Puis, enfin, à la 78e minute, les Français trouvent l'ouverture. Sur une récupération de Jean Tigana, Giresse hérite du ballon et accélère. Sert ensuite Bernard Lacombe qui s'infiltre dans la surface. Sa passe est contrée par un défenseur qui remet involontairement la balle… dans les pieds de Platini.
Le meneur de jeu de la Juve n'hésite pas une seconde. Sans contrôle, à l'entrée des 16,50 mètres, il frappe au but. Son tir, dévié par la tête d'un défenseur, prend à revers le gardien danois. 1-0 pour les Bleus. Le Parc des Princes explose. C'est la libération.

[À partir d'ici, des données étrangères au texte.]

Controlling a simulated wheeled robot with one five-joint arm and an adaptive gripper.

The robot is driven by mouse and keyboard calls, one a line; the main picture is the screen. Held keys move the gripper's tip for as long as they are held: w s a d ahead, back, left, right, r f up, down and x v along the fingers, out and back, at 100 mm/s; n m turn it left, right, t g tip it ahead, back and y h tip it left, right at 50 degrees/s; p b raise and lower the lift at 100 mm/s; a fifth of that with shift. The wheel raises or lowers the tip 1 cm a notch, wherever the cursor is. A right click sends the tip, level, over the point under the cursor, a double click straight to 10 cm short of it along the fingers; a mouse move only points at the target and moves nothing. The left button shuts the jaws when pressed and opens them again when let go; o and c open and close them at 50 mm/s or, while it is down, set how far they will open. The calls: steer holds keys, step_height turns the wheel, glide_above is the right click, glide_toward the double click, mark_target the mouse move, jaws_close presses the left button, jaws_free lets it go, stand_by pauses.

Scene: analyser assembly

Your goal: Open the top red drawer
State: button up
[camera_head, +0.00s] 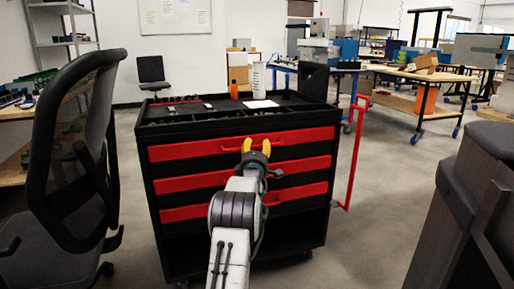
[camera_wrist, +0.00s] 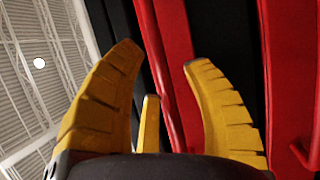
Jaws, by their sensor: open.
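A black tool cart (camera_head: 324,222) holds three red drawers. The top red drawer (camera_head: 180,151) is shut, its front in line with the others; its red bar handle (camera_head: 229,149) is partly hidden by my gripper. My gripper (camera_head: 257,147) is open, its yellow fingers in front of the top drawer at handle height. In the wrist view my open fingers (camera_wrist: 163,55) face the top drawer front (camera_wrist: 178,55), and the handle bar (camera_wrist: 158,75) runs between them in the picture. I cannot tell whether they touch it.
The middle drawer (camera_head: 185,183) and bottom drawer (camera_head: 185,213) are shut below. A black office chair (camera_head: 75,150) stands at the left and a dark piece of furniture (camera_head: 465,210) at the right. A red side handle (camera_head: 354,155) sticks out from the cart. Floor is free between cart and furniture.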

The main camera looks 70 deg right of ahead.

Cependant, avant de pouvoir savourer définitivement, la dernière sueur froide, avec « Amoros qui s'est fait expulser ». Bruno Bellone reprend encore cette image du latéral gauche qui, à la 87e, se fait tacler par-derrière. Fou de rage, il balance le ballon vers son adversaire et, l'ayant loupé, lui assène un coup de boule. Carton rouge logique. Les Bleus finissent à 10, mais tiennent bon. À la clé, une victoire qui les lance parfaitement dans cet Euro 84.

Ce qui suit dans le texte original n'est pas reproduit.